Cajun Catfish And Shrimp Casserole Recipe


  • 1/2 cup fat-free half and half or lowfat buttermilk
  • 2 tablespoon cajun seasoning
  • 3 large pieces of catfish fillets, cut into 1 inch servings
  • Cooking spray
  • 1 tablespoon butter
  • 1 cup chopped green onions
  • 1 cup presliced mushrooms
  • 1/2 cup chopped fresh parsley
  • 1 pound small shrimp, peeled and deveined
  • 1 can alfredo sauce or 1/2 cup white sauce (recipe below)
  • 1/2 cup grated fresh Parmesan cheese
  • Parsley sprigs (optional)

White sauce

  • 1/2 stick butter
  • 2 tbs flour
  • 1 cup half and half
Cajun Catfish And Shrimp Casserole Recipe


  1. Preheat oven to 350°.
  2. Mix half and half and cajun seasoning in a large bowl. Add catfish and toss gently.
  3. Heat a large nonstick skillet and add catfish mixture. Cook 3 minutes, stirring frequently.
  4. Place the catfish mixture in a shallow casserole coated with cooking spray.
  5. In a separate pan, melt the butter. Saute the onions, mushrooms, and chopped
  6. parsley until onions are clear. Add shrimp and let cook for 3 minutes.
  7. Spoon the shrimp mixture over catfish.
  8. Drizzle white sauce over the shrimp mixture. Sprinkle the cheese.
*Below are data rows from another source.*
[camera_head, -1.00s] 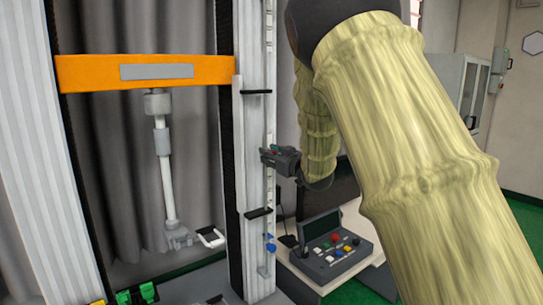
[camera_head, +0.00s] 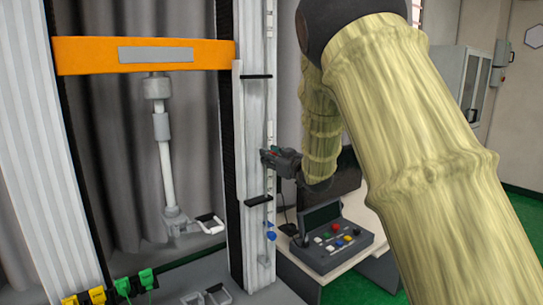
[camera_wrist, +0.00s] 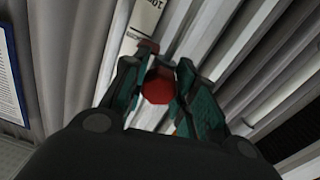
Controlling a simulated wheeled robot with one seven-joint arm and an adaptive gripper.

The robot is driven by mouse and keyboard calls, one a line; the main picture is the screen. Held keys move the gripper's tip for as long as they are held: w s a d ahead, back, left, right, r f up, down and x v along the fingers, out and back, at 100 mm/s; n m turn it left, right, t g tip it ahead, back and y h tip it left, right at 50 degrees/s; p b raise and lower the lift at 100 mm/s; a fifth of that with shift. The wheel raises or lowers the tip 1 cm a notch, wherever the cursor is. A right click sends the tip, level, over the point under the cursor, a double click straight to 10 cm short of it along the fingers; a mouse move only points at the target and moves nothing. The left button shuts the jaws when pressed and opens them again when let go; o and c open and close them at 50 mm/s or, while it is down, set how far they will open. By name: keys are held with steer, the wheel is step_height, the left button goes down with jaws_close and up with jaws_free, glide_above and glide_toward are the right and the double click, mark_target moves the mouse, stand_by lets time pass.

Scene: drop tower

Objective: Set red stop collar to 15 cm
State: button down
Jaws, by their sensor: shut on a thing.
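The red stop collar (camera_wrist: 158,86) shows in the wrist view between the teal finger pads of my gripper (camera_wrist: 160,92), which is shut on it. In the head view my gripper (camera_head: 268,157) reaches in from the right to the rod on the right column (camera_head: 257,130); the red collar is mostly hidden there by the fingers. The collar's exact reading cannot be told. A blue collar (camera_head: 270,236) sits lower on the same rod.
An orange crosshead (camera_head: 88,55) spans the columns, with a specimen rod (camera_head: 165,160) hanging below. Black brackets (camera_head: 257,201) jut from the right column. A control box (camera_head: 335,245) with coloured buttons stands on a table at right. Green and yellow clamps (camera_head: 133,282) lie at lower left.

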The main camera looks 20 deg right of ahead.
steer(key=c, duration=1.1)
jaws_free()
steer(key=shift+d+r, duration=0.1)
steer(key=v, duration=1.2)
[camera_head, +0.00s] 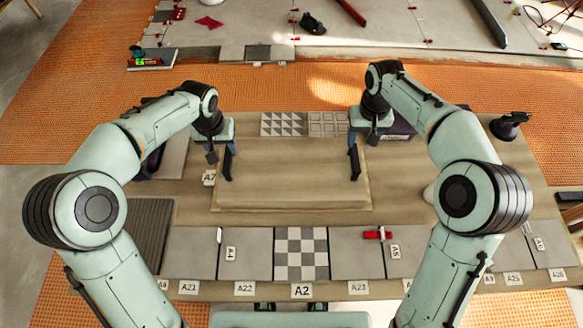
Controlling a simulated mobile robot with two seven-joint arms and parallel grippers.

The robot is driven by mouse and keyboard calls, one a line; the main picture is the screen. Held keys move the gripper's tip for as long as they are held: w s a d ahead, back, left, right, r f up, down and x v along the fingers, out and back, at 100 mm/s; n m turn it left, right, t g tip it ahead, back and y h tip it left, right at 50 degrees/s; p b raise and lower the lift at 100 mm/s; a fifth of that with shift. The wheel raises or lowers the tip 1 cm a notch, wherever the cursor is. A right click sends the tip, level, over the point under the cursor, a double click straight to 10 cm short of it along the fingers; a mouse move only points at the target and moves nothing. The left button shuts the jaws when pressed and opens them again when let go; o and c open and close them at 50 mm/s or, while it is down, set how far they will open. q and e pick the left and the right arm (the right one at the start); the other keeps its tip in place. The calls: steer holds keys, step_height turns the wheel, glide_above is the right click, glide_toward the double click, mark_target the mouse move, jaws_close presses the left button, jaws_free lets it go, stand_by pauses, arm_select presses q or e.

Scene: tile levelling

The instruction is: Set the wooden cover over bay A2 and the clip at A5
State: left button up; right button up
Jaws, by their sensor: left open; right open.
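The wooden cover (290,190) is a broad, flat, light-brown board lying in the middle of the work surface. Bay A2 (301,253) shows a grey-and-white checkered tile, uncovered, behind the A2 label (302,291). A red clip (377,235) lies near the top of the seam by the A5 label (394,251). My left gripper (220,165) is open at the board's left edge, fingers pointing down. My right gripper (362,157) is open at its right edge. I cannot tell whether the fingers touch the board.
Plain grey tiles (190,253) flank bay A2 in the front row. Two patterned tiles (283,124) lie behind the board. A dark ribbed tile (150,225) is at left. A dark handled tool (510,125) stands at right. My forearms hide parts of both sides.

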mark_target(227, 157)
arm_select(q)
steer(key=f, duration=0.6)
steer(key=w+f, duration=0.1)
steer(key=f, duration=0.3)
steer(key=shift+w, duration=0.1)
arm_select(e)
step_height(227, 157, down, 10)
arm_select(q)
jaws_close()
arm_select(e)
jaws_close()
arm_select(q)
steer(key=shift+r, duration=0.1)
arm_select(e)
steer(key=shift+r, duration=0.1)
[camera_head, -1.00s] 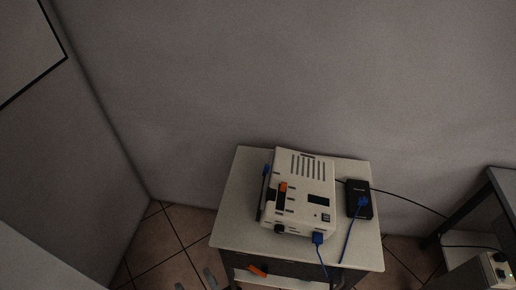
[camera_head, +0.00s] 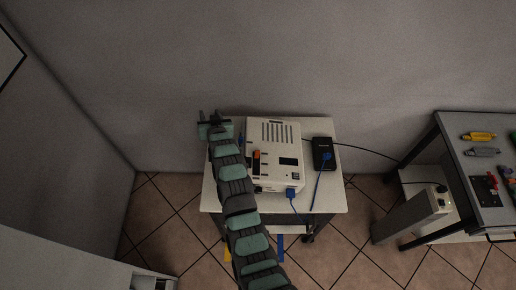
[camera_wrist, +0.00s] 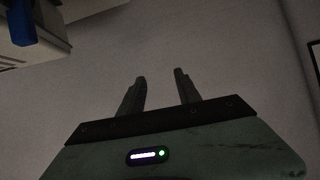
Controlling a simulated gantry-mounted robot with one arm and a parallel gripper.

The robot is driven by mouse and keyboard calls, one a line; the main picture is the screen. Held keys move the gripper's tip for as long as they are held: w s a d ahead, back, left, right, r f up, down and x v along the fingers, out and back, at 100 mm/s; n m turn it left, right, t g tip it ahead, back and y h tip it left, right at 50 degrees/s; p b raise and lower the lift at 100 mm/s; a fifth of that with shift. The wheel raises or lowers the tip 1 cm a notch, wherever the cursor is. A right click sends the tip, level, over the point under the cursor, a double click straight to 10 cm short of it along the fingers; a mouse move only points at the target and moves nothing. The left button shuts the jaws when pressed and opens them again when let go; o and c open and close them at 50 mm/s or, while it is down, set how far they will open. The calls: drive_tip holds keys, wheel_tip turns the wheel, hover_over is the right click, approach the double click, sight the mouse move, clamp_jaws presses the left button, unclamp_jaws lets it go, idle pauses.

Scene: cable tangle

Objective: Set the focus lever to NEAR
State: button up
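A white box-shaped device (camera_head: 287,172) with a slotted top lies on a small white table. An orange lever (camera_head: 256,155) shows on its top face, at the far end of a dark slot; its markings are too small to read. My gripper (camera_head: 209,117) is to the left of the device, past the table's left back corner, apart from the lever. In the wrist view my gripper (camera_wrist: 160,76) has its two fingers apart with nothing between them, facing the bare wall. The lever is not visible in the wrist view.
A black box (camera_head: 323,153) with a blue plug and cable stands right of the device. Another blue plug (camera_head: 291,194) is in the device's front. A black cable runs right to a power strip (camera_head: 441,189) by a dark workbench (camera_head: 460,160) holding tools.

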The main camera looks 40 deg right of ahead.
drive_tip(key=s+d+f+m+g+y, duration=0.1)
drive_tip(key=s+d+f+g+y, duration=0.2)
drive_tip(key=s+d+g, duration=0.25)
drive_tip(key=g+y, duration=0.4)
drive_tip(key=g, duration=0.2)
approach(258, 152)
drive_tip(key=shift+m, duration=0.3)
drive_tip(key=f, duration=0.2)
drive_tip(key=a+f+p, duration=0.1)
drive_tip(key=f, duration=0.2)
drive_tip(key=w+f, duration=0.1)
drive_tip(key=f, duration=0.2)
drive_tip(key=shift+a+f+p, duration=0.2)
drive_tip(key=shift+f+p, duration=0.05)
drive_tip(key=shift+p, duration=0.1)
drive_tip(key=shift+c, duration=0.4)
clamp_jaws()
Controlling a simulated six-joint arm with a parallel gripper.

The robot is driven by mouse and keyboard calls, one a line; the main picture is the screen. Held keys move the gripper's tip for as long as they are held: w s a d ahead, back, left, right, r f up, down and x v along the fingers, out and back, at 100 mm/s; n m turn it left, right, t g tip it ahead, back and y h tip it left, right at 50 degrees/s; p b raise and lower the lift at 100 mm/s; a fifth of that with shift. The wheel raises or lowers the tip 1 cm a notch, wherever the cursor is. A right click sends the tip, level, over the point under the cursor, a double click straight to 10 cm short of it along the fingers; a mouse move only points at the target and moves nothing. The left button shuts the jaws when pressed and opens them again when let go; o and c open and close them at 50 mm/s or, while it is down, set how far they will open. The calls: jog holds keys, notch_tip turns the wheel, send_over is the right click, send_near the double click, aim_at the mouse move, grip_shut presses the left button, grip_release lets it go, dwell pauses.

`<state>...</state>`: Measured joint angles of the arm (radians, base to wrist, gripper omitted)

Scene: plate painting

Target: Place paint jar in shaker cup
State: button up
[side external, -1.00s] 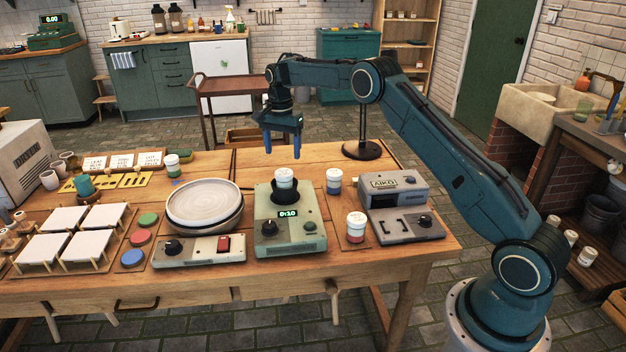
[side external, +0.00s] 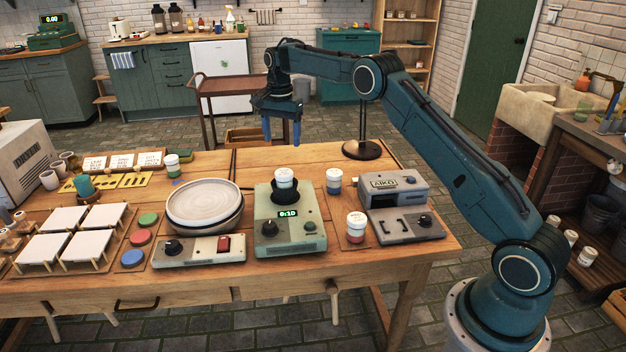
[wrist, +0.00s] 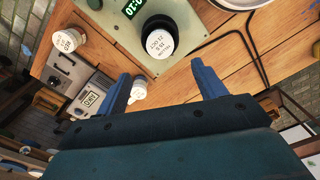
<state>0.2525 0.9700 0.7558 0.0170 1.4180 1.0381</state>
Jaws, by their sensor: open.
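A paint jar (side external: 286,175) with a white lid sits upright in the black shaker cup (side external: 286,194) on top of the green shaker machine (side external: 290,236). In the wrist view the jar's lettered lid (wrist: 158,46) shows from above, with the dark cup (wrist: 163,22) around it. My gripper (side external: 282,143) is open and empty, above and apart from the jar. Its two blue fingers also show spread apart in the wrist view (wrist: 162,88). How deep the jar sits in the cup is hidden.
Other jars stand nearby: a blue-banded one (side external: 333,182), an orange-red one (side external: 356,228) and a green one (side external: 172,166). A grey AIKO device (side external: 400,196) is right of the shaker; a round turntable (side external: 205,203) is left. The table behind the shaker is mostly clear.

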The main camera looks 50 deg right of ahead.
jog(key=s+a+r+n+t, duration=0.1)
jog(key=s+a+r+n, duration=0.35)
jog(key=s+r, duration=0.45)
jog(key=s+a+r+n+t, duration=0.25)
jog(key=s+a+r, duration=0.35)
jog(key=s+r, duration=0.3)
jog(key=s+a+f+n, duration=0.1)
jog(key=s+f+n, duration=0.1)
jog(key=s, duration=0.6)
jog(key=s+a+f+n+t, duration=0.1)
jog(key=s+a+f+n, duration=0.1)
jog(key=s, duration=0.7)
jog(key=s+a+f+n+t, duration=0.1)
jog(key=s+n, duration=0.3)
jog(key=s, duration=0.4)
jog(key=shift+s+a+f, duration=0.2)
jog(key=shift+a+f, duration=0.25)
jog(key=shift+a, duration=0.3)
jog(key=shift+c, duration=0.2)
If using alfredo sauce, dilute the sauce with 1/2 of water or chicken broth before drizzling over the shrimp mixture.
  9. Bake at 350° for 20 minutes or until bubbly.
  10. Serve over rice. Garnish with the parsley sprigs, if desired.

White sauce

  1. Melt butter in pan. Stir in flour and cook for 2 minutes.
  2.  Add half and half, stirring until sauce is thick. 
  3.  Add more half and half if sauce is too thick.